Dallas

Visit Dallas Leader Survives City Hall Showdown

Changes promised in oversight of Visit Dallas

The embattled leader of Dallas convention and visitor agency "Visit Dallas" survived a city hall showdown Tuesday with city council members who were angry about a critical audit of his agency.

Visit Dallas CEO Phillip Jones is paid around $700,000 a year.

Among other things, the first ever audit of the agency found Jones exceeded his own agency's travel expense guidelines with high-priced limos and hotel rooms. Jones also billed the agency for a $543 backpack.

Each year, Visit Dallas receives around $30 million in hotel tax money from the city to market Dallas and book the Kay Bailey Hutchison Convention Center.

The audit found weak city oversight of that money and also questioned Visit Dallas performance claims.

After the audit was released last month, councilman Scott Griggs said Jones should be fired.

Griggs was ready with tough questions Tuesday at a specially called meeting to review the audit and corrective actions being taken.

"I'm very concerned about the compensation Mr. Jones, your compensation," Griggs said.

Visit Dallas operates with a 55-member board of directors, which Jones said oversees everything at the agency.

Griggs said the board is too large, and too little reform is taking place.

Griggs and councilman Philip Kingston tried unsuccessfully to get the committee to recommend terminating the city contract with Visit Dallas.

Kingston said it should be put out for competitive bidding, which city staff said has never happened on this issue.

"When we don't pick winners and don't shield our friends, we wind up with a better outcome," Kingston said.

Other council members on the government performance committee were willing to let city and Visit Dallas officials demonstrate they are making changes.

"There's a lot of suggested corrective action and we need to be sure we pursue them," council member Sandy Greyson said.

Greyson said she would wait to see the next progress report, due in May.

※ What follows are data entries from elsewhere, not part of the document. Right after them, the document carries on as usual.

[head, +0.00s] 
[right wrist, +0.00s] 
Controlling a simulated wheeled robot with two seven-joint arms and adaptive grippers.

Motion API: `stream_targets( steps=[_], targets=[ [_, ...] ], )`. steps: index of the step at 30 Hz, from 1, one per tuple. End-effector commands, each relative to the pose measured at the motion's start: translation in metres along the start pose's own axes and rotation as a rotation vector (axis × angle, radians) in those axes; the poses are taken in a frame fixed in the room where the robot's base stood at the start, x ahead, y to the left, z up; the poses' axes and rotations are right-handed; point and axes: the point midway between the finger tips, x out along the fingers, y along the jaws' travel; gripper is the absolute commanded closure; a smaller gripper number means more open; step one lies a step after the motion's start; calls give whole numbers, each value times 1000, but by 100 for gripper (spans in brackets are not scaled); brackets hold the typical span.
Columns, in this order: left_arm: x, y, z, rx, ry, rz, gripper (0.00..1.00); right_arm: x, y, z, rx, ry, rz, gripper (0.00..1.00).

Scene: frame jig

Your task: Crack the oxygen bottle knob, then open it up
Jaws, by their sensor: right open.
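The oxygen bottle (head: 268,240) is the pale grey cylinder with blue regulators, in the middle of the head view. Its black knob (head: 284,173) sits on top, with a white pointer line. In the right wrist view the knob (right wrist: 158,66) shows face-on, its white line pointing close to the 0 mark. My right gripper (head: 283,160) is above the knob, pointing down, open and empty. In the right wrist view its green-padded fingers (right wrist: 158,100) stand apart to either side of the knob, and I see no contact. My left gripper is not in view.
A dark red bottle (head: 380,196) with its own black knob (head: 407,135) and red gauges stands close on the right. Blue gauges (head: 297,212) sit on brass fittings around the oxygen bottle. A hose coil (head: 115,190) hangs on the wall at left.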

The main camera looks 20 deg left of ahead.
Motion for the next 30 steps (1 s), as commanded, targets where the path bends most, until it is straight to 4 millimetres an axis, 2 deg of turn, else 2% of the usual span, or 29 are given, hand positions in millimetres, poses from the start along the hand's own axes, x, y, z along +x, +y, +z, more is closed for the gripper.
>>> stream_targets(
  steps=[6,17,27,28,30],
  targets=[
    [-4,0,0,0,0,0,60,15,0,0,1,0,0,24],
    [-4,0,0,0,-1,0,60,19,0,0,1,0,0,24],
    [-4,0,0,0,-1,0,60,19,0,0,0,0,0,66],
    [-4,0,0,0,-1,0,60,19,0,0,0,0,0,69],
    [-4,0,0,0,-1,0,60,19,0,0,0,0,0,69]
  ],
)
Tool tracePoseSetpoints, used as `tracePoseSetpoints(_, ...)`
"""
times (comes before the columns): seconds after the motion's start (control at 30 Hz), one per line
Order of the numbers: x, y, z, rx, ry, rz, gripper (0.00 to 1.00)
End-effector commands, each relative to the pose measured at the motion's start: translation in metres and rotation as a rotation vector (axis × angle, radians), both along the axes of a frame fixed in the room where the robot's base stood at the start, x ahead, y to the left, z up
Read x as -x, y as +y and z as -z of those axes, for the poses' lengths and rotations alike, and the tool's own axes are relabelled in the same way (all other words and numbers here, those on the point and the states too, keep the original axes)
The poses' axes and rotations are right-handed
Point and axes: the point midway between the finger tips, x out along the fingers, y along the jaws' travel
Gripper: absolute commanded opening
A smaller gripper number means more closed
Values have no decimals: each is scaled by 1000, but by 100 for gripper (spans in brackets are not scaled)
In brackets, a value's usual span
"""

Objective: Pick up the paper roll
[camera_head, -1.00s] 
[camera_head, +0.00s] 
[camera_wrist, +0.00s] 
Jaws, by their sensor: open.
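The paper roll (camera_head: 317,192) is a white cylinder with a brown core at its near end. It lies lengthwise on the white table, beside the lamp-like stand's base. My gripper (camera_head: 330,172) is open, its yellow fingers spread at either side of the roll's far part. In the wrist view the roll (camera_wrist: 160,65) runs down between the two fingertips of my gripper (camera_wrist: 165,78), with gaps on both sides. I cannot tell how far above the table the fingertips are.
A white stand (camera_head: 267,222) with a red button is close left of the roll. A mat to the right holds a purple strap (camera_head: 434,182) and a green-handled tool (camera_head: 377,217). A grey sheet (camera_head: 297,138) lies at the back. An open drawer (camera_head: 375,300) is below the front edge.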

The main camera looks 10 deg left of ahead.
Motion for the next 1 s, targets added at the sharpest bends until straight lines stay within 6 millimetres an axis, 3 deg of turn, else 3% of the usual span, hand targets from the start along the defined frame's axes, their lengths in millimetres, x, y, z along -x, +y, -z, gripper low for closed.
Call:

"This is an unfortunate situation. However, I think this is a teachable moment. And if I were sitting on the other side where you are sitting, I would embrace that," councilman Kevin Felder said.

Jones declined interview requests after the meeting, deferring to Visit Dallas board chairperson-elect Joyce Williams.

She said Visit Dallas is embracing the opportunity to make changes and that it welcomed the city's audit.

"Basically, we are working collaboratively with the city to insure that our policies remain transparent," Williams said.

She defended Jones' salary as commensurate with a top 10 tourism destination.

Last month, Jones said he reimbursed the agency for the backpack and that agency expense guidelines were increased to accommodate the expensive destinations he had visited to lure business to Dallas.

The apparent result Tuesday is that Jones keeps his job and the city of Dallas will keep closer watch on Visit Dallas.